§ **DIRECTIONS**:
Extract the full listing verbatim and drop any pictures from your copy.

§ **GIVEN INFORMATION**:
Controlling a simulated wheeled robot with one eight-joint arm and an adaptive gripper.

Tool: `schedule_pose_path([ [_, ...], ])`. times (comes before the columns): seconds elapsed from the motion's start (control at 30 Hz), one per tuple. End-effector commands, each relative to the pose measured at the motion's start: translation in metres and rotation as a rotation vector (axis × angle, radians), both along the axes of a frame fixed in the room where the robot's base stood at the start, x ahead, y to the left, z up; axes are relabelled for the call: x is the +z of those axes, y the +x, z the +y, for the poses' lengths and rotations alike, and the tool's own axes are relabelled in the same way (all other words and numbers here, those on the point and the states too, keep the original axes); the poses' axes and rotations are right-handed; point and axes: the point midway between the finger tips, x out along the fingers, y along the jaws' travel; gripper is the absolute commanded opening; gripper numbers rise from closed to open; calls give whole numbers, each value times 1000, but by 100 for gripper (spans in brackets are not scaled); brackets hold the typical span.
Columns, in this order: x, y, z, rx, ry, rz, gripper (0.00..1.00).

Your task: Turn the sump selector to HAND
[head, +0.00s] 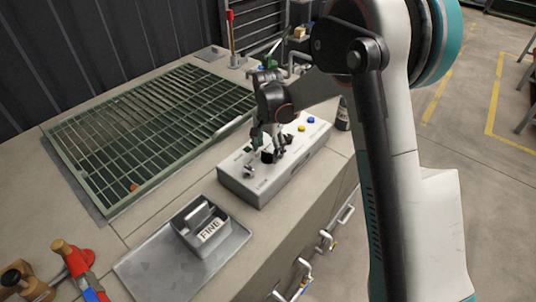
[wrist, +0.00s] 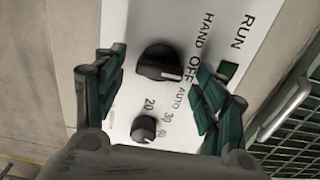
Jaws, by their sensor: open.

§ **RESPONSE TO THIS TASK**:
Controlling a simulated wheeled robot with one eight-joint arm and an adaptive gripper.

Tool: `schedule_pose_path([ [_, ...], ])`. times (comes before the columns): seconds elapsed from the motion's start (control at 30 Hz), one per tuple. End-effector commands, each relative to the pose measured at the motion's start: translation in metres and rotation as a rotation vector (axis × angle, radians), both along the axes of a frame fixed in the room where the robot's base stood at the start, x ahead, y to the left, z up; axes are relabelled for the call: x is the +z of those axes, y the +x, z the +y, for the poses' lengths and rotations alike, and the tool's own axes are relabelled in the same way (all other words and numbers here, those on the point and the states too, keep the original axes); the poses' axes and rotations are right-handed; point and axes: the point midway between the finger tips, x out along the fingers, y along the jaws' travel; gripper is the absolute commanded opening; gripper numbers rise from closed to open; calls give whole numbers, each value times 1000, but by 100 for gripper (spans in brackets are not scaled); brackets hold the typical span.
Columns, in this order: x, y, z, rx, ry, rz, gripper (0.00..1.00).

Your task: Turn the sump selector to HAND
[head, +0.00s] 
[wrist, +0.00s] 
Jaws, by their sensor: open.

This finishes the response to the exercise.